• [EXERCISE DESCRIPTION]
Read the lines below. Copy out any that hold the string "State".

[Data from robot episodes]
==========

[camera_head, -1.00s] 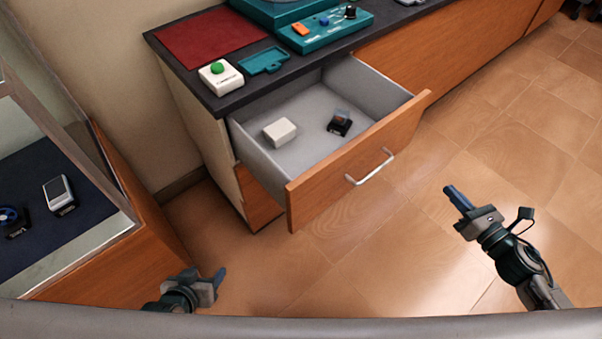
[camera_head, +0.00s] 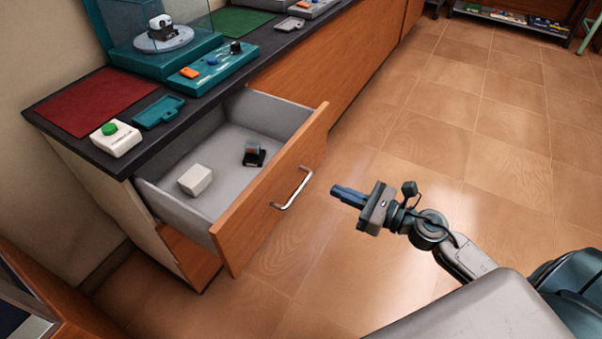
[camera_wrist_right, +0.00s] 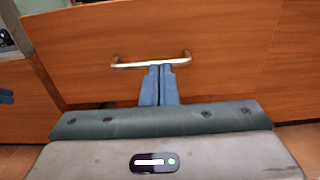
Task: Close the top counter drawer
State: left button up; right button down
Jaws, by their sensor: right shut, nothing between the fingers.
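The top counter drawer (camera_head: 272,200) is pulled well out, with a wooden front and a silver bar handle (camera_head: 292,188). A white box (camera_head: 195,179) and a small dark device (camera_head: 254,154) lie inside it. My right gripper (camera_head: 338,191) is shut and empty, to the right of the handle in the head view and apart from the drawer front there. In the right wrist view the closed fingers (camera_wrist_right: 158,86) point at the drawer front (camera_wrist_right: 225,45), their tips appearing just below the handle (camera_wrist_right: 152,62).
The dark countertop (camera_head: 62,135) holds a red mat (camera_head: 100,100), a white box with a green button (camera_head: 115,138), a teal tray (camera_head: 160,111) and a teal control panel (camera_head: 212,69). Tiled floor (camera_head: 420,150) lies open to the right.

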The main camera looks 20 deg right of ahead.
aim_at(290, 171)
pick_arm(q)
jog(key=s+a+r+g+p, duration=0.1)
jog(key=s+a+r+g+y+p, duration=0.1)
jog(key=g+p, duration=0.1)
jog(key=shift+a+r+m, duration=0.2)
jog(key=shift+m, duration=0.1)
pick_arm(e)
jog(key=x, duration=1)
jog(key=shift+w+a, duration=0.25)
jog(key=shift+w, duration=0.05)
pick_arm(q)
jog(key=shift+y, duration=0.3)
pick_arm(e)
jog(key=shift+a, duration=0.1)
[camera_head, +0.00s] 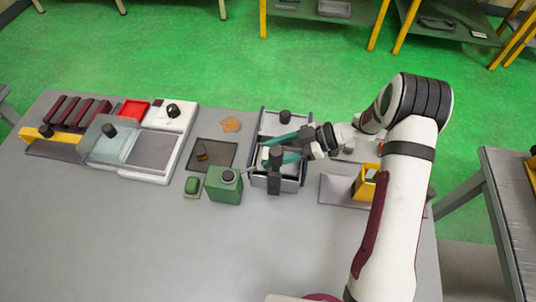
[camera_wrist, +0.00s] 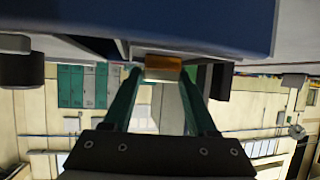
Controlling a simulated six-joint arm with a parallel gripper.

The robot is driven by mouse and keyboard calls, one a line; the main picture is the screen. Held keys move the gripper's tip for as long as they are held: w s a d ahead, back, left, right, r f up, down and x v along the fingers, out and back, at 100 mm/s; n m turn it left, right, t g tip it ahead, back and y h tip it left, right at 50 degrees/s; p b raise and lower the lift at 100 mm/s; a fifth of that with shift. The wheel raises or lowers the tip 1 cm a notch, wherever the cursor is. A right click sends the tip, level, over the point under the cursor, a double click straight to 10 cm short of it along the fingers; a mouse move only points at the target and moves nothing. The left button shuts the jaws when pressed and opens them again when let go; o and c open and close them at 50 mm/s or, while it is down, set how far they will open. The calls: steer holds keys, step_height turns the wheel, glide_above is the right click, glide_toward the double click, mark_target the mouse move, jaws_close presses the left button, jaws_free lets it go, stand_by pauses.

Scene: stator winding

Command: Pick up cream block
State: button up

==========

• [EXERCISE RESULT]
State: left button up; right button down
State: button up

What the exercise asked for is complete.